Not sure just quite where I am at, this morning. Been a very full week, especially for a quasi-hermit. There is a part of me that wants to get back to normal, but normal isn’t what or where it was before. At least, not what and where it has been for the last couple of years. But, like most people, there is also a part of me that wants to leave normal, turn my back, and just head out.
But then the question arises, when one leaves normal, where the hell does one go? Because one can bet that bottom buck, that wherever one goes, one will immediately start setting up some form of normal all over again. We are such simple creatures, and most determinedly set about making complexities out of most of what we think and do.
Reality is, I left normal almost two months ago. Circumstances kicked me out of the place I had been in, and put me somewhere else. Then, last week, in an attempt to regain some normalcy, I did something that was quite normal for me to do. I wrote something, and posted it. And that in turn, kicked me out again and landed me in this new place. Butt sore and a bit tired, I’m just not sure what or where this new place is. And there is a sort of misty speculation about whether or not this is even a new place.
See what I mean about creating complexities out of simplicity? Okay, so now I am in a familiar place that looks a lot different than it was the last time I was here. It’s actually just a bit wider and that’s not bad. Wider will probably mean new things, but because this is a familiar place, I still have the comfort of some sense of normal in which to operate. I think I’m making progress here, maybe.
The curves are widening out, getting smoother and easier to manipulate. The terrain is flattening and I can actually see a bit more than when I was doing the hair-pin curves at speed and just trying to hang on and catch my breath. The dust is settling, the held breath is slowing down and it looks like I’ve found a normal pace again. That’s a good girl, pat yourself on the back.
But, now the question is: Is normal a place, space, pace, or just a feeling? Or is it all of these and more? And the thought occurs that maybe we have to leave normal, occasionally, just so we can find it again. Life is never a still point. Even when it feels that way, it is still moving, evolving, and being life. Oh yes, we’d like for some of those moments to be, or get extended, but reality is that life doesn’t stop and we move on with it. That, or we find ourselves attending a great many funerals.
And with that one word, I’m back inside reality again. It was a funeral that kicked me out of normal to begin with, and now I’m here in my normal place. The pace has definitely been altered, and the space seems far wider, much emptier, yet fuller, the feelings have been expanded, or contracted, depending on the moment, but the place itself hasn’t changed all that much.
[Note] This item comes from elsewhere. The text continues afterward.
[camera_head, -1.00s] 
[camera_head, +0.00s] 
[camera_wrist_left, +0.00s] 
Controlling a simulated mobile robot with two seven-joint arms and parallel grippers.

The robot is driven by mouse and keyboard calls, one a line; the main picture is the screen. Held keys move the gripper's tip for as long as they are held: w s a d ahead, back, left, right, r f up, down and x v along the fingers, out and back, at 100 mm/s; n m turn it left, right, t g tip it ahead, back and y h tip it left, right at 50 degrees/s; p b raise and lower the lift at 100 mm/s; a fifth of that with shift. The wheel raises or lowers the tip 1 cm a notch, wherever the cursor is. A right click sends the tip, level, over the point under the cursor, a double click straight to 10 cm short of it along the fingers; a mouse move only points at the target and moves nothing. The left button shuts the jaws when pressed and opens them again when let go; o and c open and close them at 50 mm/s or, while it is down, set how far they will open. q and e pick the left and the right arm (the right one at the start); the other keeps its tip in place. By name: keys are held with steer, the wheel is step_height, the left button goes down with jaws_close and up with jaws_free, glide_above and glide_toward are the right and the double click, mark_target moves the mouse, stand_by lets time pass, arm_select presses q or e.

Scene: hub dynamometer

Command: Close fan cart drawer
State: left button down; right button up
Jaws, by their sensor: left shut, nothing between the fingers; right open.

That is because what is normal is me, being me. Leaving normal wasn’t a choice, as I said, it was foisted upon me. Reaching back for it, trying to regain it is also normal, a natural reaction. Finding a huge sink hole between the me that was before, and the me that is now, is also normal. It might not appear that way, or even remotely feel that way, but it is. So there is no other choice than to face forward and get on with getting on and being me, again. Living the best I can inside the fragile skin that contains me and normal.
I have no doubt that there will be more sink holes appearing on my path. More high speed curves, more alterations in feelings and temperature. But it is also comforting to know that leaving normal, and finding other, I will always take normal with me. I can even hear that change jingling in my pocket. Change is good and it might even allow me to buy some ice cream along the way. Now, that is soooo normal.